Tutti gli interventi sono stati legati da un tragico filo rosso: lo Stato sul banco degli imputati. Non solo per il passato, anche per il presente. 

Lo ha urlato Salvatore Borsellino, fratello di Paolo, che si è soffermato sulla “pesante assenza dei magistrati da via D’Amelio”. Una assenza non casuale, ha detto Borsellino che ha subito parlato di Nino Di Matteo:”Mi ha detto che si sente braccato e se oggi non è qui è perché hanno imbavagliato i magistrati. Non c’è lui e non ci sono altri magistrati”.

Borsellino si riferisce alla direttiva del Procuratore, Francesco Lo Voi, che impedisce ai magistrati della Procura di parlare con la stampa.

“Sapete cosa dicono quando mostriamo la nostra preoccupazione per Di Matteo? Che ha 14 uomini della scorta. Il che vuol dire solo- ha continuato Borsellino- che se decidono di fare un attentato rischieranno la vita 14 uomini. Solo questo sanno dire”.

Non è stato l’unico a parlare di Di Matteo. Tutti d’accordo sul perché del suo isolamento: le indagini sulla trattativa Stato-mafia.

“Che ci sia stata- ha commentato il sindaco di Palermo, Leoluca Orlando- non c’è dubbio. Manca la verità processuale e dobbiamo lottare per averla”

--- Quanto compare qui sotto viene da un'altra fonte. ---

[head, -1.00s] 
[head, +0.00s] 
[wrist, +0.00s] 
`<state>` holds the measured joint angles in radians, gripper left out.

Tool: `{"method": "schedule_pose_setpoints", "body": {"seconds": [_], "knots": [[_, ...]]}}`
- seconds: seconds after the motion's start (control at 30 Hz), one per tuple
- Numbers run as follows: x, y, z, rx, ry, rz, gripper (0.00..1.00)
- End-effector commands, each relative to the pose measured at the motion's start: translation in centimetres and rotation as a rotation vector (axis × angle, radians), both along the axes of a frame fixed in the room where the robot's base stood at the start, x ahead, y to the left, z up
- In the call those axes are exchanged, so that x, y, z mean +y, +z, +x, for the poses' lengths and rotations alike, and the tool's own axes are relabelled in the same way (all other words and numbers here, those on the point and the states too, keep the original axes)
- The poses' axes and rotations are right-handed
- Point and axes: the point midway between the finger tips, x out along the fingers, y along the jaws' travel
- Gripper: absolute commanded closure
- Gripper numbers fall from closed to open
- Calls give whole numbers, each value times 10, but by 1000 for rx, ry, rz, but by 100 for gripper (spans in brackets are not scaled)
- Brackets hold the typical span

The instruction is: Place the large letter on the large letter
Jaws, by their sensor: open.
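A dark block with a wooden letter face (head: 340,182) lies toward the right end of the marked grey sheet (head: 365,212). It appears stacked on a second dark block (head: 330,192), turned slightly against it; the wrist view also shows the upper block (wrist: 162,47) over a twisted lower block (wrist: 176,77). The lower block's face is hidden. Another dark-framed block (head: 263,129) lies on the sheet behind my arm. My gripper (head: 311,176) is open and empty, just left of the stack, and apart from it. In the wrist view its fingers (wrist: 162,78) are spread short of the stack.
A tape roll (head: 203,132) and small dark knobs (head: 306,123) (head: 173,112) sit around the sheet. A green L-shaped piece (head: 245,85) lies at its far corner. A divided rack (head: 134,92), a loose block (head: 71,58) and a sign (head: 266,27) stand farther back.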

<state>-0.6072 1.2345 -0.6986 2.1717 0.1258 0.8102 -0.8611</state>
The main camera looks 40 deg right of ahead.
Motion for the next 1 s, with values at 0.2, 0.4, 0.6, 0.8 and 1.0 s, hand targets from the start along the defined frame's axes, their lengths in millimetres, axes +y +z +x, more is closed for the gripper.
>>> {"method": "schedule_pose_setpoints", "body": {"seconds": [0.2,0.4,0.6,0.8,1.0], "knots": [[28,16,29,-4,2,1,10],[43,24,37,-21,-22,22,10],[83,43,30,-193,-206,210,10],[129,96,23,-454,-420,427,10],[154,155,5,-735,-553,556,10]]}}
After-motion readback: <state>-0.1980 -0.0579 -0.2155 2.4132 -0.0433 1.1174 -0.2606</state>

E’ una Palermo che piange quella che abbiamo visto in via D’Amelio. Per i suoi morti, ma ancora di più per una verità negata. Per una giustizia che non c’è.

Paolo Borsellino

Paolo Borsellino

Qualcuno dice che non c’era tantissima gente in via D’Amelio, ma di certo c’erano persone disposte a raccontare qualcosa, disposte a sfidare l’omertà di Stato. Poco importa se il ministero non ha speso un euro per organizzare una gita palermitana ai ragazzi di tutta Italia. Poco importa se non c’erano ministri, pupi e pupari pronti a commuoversi al suono delle loro stesse parole, soprattutto quando una telecamera li inquadra.

Questa è la Palermo che non si accontenta delle pupiate. E che ancora lotta. 

Paolo Borsellino è un eroe Siciliano, non italiano. L’Italia lo ha tradito, i suoi politici restino a casa!